Sponsored by the Rutgers University Department of Mathematics and the
Center for Discrete Mathematics and Theoretical Computer Science (DIMACS)
Title: A Case Study In Early 21st-Century Mathematical Narrow-Mindedness: How a "Non-Rigorous", but ABSOLUTELY CERTAIN Disproof of a 45-Year Old Conjecture Made by One of the Greatest Number Theorists of the 20th Century Got Rejected By Three Journals
Speaker: Doron Zeilberger, Rutgers University
Date: Thursday, February 23, 2012 5:00pm
Location: Hill Center, Room 705, Rutgers University, Busch Campus, Piscataway, NJ
Abstract:
I will tell the sad (but funny!) story how the beautiful refutation by Drew Sills and myself, of a long-standing conjecture by Hans Rademacher, got rejected by three journals.
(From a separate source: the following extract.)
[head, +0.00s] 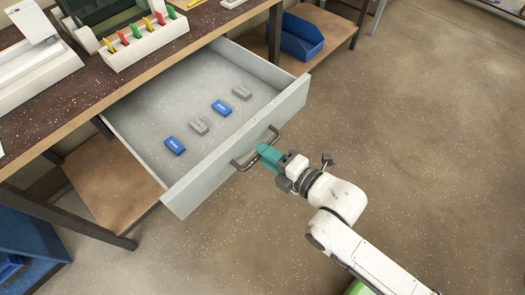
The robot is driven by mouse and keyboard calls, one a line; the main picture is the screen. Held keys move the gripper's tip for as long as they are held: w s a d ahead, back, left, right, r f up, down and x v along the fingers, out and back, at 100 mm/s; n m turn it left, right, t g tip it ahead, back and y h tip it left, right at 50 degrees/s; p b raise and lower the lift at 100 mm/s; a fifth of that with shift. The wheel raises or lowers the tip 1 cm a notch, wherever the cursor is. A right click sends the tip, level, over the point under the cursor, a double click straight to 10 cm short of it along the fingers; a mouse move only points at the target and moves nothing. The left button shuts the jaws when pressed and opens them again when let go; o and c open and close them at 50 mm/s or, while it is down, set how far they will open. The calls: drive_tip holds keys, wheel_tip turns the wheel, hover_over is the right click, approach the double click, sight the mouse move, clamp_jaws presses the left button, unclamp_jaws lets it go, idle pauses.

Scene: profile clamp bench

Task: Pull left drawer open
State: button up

First we (naively!) submitted it to George Andrews, Rademacher's "Benjamin" (see the bottom of this page) for the Proceedings of the National Academy of Science, who rejected it because it was "only experimental". Then we submitted it to Mathematics of Computation (see its editorial board), who rejected it because, while "interesting", it "does not meet the `high' standards of the journal, since it is 'only computational'". Finally we submitted it to the journal Experimental Mathematics (see its editorial board), that when it was founded, was a breath of fresh air, but in recent times, under the current editor-in-chief, has deterioated into "J. of Algorithmic Algebraic Geometry", who once again rejected our masterpiece, ostensibly because it "does not ring with enduring significance" (whatever that means), but most probably because it was "only experimental".